* _Written problem_: Pull out every line with the word "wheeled".

* _Input rows_:
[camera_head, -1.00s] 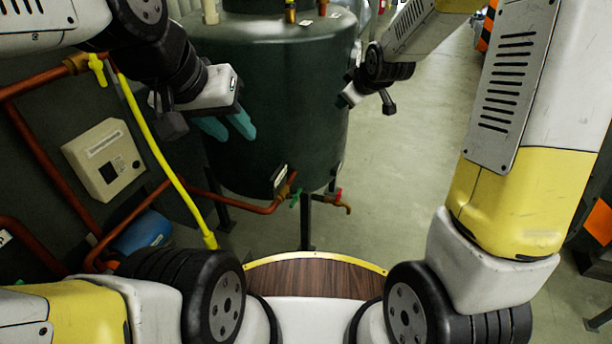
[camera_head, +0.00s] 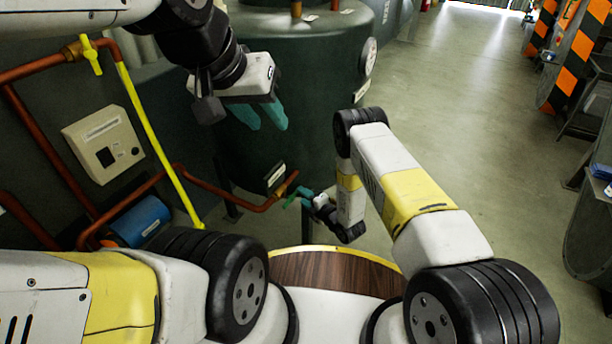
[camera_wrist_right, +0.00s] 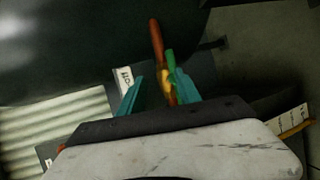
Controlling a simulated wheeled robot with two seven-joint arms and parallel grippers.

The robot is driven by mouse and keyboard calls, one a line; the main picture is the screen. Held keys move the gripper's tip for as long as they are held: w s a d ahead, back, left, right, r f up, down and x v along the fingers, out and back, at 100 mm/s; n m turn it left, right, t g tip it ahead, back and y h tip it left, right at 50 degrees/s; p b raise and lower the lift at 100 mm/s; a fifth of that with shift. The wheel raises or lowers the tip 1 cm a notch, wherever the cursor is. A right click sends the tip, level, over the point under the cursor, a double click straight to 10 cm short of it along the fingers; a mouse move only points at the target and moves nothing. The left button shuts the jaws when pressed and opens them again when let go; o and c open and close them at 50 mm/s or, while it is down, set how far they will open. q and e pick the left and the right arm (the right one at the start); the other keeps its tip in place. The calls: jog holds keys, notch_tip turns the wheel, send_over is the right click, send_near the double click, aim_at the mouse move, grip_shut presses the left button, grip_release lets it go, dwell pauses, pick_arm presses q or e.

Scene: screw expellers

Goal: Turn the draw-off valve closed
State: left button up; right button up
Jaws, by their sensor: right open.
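A valve with a green lever (camera_head: 291,201) sits on a copper pipe low at the front of the dark green tank (camera_head: 290,70). In the right wrist view its green lever (camera_wrist_right: 171,65) and brass body (camera_wrist_right: 166,84) show between my teal fingertips. My right gripper (camera_head: 306,194) is open, with a finger (camera_wrist_right: 132,97) on either side of the valve; I cannot tell whether they touch it. The lower part of the valve is hidden by the gripper. My left gripper (camera_head: 261,115) is open and empty in front of the tank, well above the valve.
Copper pipes (camera_head: 155,183) and a yellow pipe (camera_head: 150,130) run at the left, beside a beige control box (camera_head: 104,143) and a blue cylinder (camera_head: 140,222). A label plate (camera_head: 276,174) is by the valve. Open floor (camera_head: 455,110) lies to the right.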

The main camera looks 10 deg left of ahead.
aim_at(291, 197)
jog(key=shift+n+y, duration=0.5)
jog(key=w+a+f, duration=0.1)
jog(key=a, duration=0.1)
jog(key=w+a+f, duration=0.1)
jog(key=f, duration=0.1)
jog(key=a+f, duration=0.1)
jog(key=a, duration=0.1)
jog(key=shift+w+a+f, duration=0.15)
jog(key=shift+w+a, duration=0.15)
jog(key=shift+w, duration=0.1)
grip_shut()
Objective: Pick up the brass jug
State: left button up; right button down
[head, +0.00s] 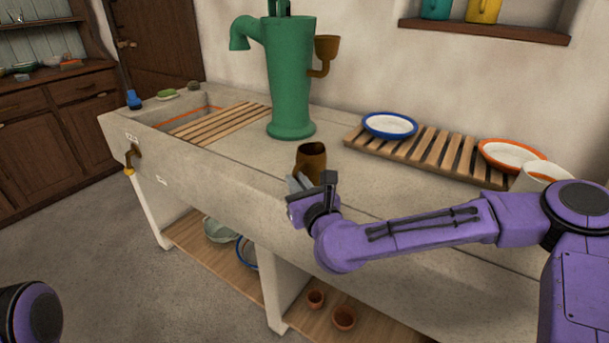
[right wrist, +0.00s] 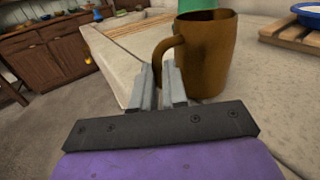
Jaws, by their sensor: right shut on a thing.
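The brass jug (head: 312,158) is a brown-gold vessel with a side handle, upright on the stone sink counter, in front of the green pump. In the right wrist view the jug (right wrist: 208,58) is at upper middle, with its handle towards my gripper. My right gripper (head: 300,183) reaches the jug from the front. In the right wrist view its fingers (right wrist: 171,85) are shut on the jug's handle. Whether the jug's base touches the counter is hard to tell. My left gripper is out of view; only a purple part of my left arm shows at bottom left.
The green pump (head: 290,80) stands behind the jug, with a brass cup (head: 326,48) at its side. A slatted rack (head: 437,153) with a blue-rimmed plate (head: 389,125) and an orange-rimmed dish (head: 510,155) lies to the right. The sink basin with a wooden slat board (head: 222,122) is left.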

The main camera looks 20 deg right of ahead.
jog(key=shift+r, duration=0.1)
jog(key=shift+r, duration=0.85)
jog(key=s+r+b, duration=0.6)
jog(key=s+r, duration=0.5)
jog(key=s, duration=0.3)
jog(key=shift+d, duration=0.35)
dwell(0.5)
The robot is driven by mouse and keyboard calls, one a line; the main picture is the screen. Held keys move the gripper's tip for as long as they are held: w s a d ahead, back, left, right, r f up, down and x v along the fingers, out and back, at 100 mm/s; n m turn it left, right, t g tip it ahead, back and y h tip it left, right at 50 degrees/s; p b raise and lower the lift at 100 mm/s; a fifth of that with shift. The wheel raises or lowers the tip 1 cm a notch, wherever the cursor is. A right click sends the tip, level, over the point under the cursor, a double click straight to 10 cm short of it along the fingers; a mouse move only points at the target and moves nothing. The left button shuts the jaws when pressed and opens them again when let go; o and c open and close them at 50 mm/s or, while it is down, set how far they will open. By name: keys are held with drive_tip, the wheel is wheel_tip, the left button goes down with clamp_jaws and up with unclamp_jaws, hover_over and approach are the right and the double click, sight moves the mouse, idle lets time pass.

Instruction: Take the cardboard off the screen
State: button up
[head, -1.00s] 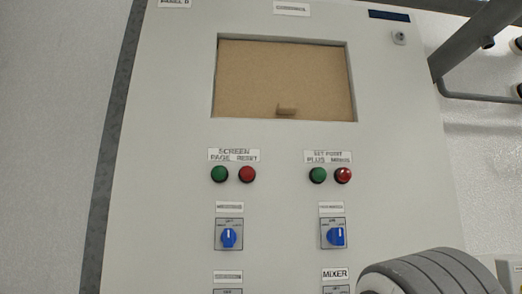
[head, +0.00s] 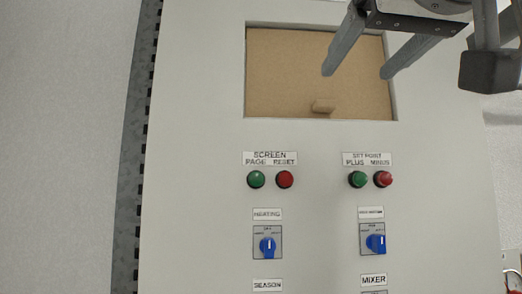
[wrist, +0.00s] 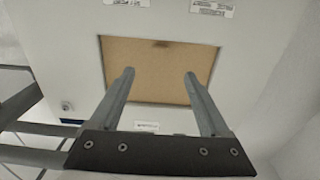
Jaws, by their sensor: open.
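The brown cardboard (head: 290,75) fills the recessed screen opening in the light grey control panel. A small tab (head: 323,106) sticks out near its lower edge, right of the middle. The cardboard also shows in the wrist view (wrist: 155,85), with the tab (wrist: 160,43) at its top edge there. My gripper (head: 356,72) is open and empty, its two fingers apart in front of the right part of the cardboard. In the wrist view my gripper (wrist: 159,73) points at the cardboard, with the tab between and beyond the fingertips. The screen behind the cardboard is hidden.
Green and red buttons (head: 270,179) and another pair (head: 370,179) sit below the opening. Blue rotary switches (head: 267,246) are lower down. Grey pipes (wrist: 35,150) show at the wrist view's left. The panel's left edge borders a plain wall (head: 65,150).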

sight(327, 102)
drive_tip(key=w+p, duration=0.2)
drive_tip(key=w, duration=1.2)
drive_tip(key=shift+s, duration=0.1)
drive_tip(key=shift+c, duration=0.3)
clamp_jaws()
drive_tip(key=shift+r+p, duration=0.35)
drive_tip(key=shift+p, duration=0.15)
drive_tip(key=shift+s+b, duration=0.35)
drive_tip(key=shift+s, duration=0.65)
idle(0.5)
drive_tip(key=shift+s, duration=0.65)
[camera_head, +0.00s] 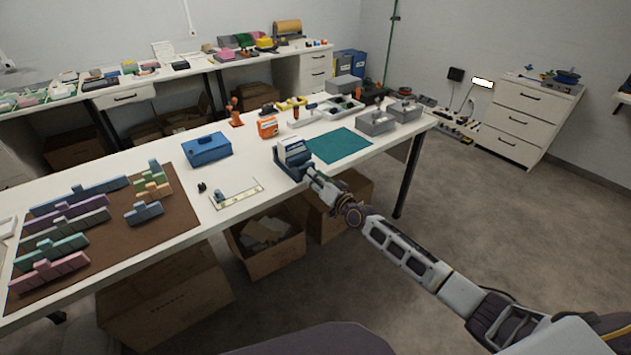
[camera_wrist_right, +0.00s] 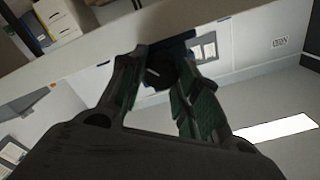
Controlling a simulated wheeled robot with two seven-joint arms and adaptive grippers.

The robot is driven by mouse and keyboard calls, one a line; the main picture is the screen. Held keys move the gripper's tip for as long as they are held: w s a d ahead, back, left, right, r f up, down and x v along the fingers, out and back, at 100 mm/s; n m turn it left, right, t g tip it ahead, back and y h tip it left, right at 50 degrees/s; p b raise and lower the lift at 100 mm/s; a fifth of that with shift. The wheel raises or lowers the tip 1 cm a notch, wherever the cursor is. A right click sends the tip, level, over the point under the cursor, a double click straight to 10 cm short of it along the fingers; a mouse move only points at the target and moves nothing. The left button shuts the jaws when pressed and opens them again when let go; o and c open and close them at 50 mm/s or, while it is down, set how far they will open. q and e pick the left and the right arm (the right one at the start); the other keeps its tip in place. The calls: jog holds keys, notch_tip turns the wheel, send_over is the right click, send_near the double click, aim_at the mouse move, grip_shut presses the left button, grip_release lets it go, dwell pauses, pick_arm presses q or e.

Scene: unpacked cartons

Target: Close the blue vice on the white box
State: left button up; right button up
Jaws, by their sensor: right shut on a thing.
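The blue vice (camera_head: 289,166) stands at the front edge of the white table. A white box (camera_head: 296,150) sits between its jaws; I cannot tell whether both jaws touch it. My right gripper (camera_head: 312,174) reaches the front of the vice from the lower right. In the right wrist view my right gripper (camera_wrist_right: 160,72) is shut on a dark round part, the vice's handle (camera_wrist_right: 160,70). The blue vice body (camera_wrist_right: 178,46) shows just behind it. My left gripper is in neither view.
A teal mat (camera_head: 339,145) lies right of the vice, with grey metal blocks (camera_head: 376,122) beyond it. A blue toolbox (camera_head: 206,149) and a brown mat (camera_head: 105,235) with coloured blocks are to the left. Open cartons (camera_head: 266,240) stand under the table.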

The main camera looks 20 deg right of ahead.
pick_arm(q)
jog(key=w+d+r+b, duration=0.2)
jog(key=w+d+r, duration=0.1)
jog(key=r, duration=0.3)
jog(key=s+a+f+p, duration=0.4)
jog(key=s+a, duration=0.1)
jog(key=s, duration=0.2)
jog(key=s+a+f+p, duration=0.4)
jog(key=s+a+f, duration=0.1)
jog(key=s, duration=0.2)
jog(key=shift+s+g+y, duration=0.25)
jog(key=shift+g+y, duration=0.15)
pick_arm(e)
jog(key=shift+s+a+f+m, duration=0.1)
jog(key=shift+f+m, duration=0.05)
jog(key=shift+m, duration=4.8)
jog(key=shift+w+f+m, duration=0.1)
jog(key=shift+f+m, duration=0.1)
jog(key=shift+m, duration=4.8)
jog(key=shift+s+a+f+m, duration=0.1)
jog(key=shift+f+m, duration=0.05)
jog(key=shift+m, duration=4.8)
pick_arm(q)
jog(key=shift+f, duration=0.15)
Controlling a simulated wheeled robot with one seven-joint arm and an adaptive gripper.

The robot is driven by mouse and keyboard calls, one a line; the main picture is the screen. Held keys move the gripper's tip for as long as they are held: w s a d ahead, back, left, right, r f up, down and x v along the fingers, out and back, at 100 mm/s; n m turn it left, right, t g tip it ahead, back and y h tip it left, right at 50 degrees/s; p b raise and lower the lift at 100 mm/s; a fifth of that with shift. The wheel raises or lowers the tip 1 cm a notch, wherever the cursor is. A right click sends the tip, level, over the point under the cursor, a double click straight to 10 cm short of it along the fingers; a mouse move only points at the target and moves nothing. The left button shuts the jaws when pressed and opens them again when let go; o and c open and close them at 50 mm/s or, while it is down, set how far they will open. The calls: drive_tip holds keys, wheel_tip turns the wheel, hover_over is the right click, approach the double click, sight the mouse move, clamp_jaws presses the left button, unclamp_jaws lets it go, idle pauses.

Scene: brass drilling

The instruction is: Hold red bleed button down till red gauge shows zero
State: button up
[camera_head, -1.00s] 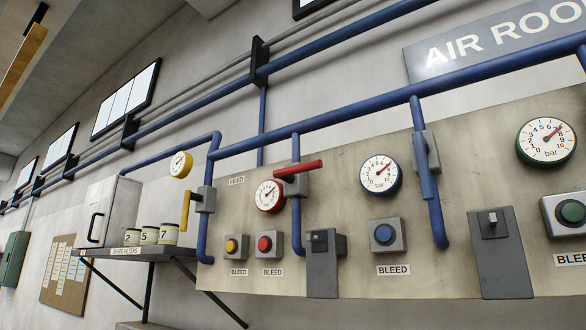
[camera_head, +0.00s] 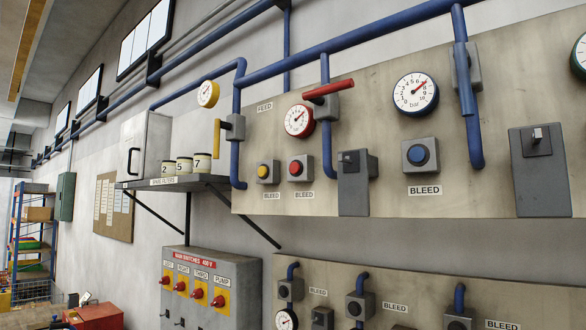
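The red bleed button (camera_head: 295,168) sits in a grey box on the upper panel, above a BLEED label, and no finger touches it. The red-rimmed gauge (camera_head: 299,121) is above it; its needle points to the upper right, away from the low end, but the exact reading is too small to tell. A red lever handle (camera_head: 329,89) stands out from the valve beside the gauge, roughly level. My gripper is not in view.
A yellow button (camera_head: 263,172) is just left of the red one, and a blue button (camera_head: 418,155) is to the right. A yellow valve handle (camera_head: 217,137) and a shelf with canisters (camera_head: 184,166) are left. A switch cabinet (camera_head: 211,285) and a lower panel (camera_head: 340,270) are below.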

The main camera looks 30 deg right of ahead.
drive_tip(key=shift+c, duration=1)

* _Final answer_:
Controlling a simulated wheeled robot with two seven-joint arms and parallel grippers.
Controlling a simulated wheeled robot with two seven-joint arms and adaptive grippers.
Controlling a simulated wheeled robot with one seven-joint arm and an adaptive gripper.

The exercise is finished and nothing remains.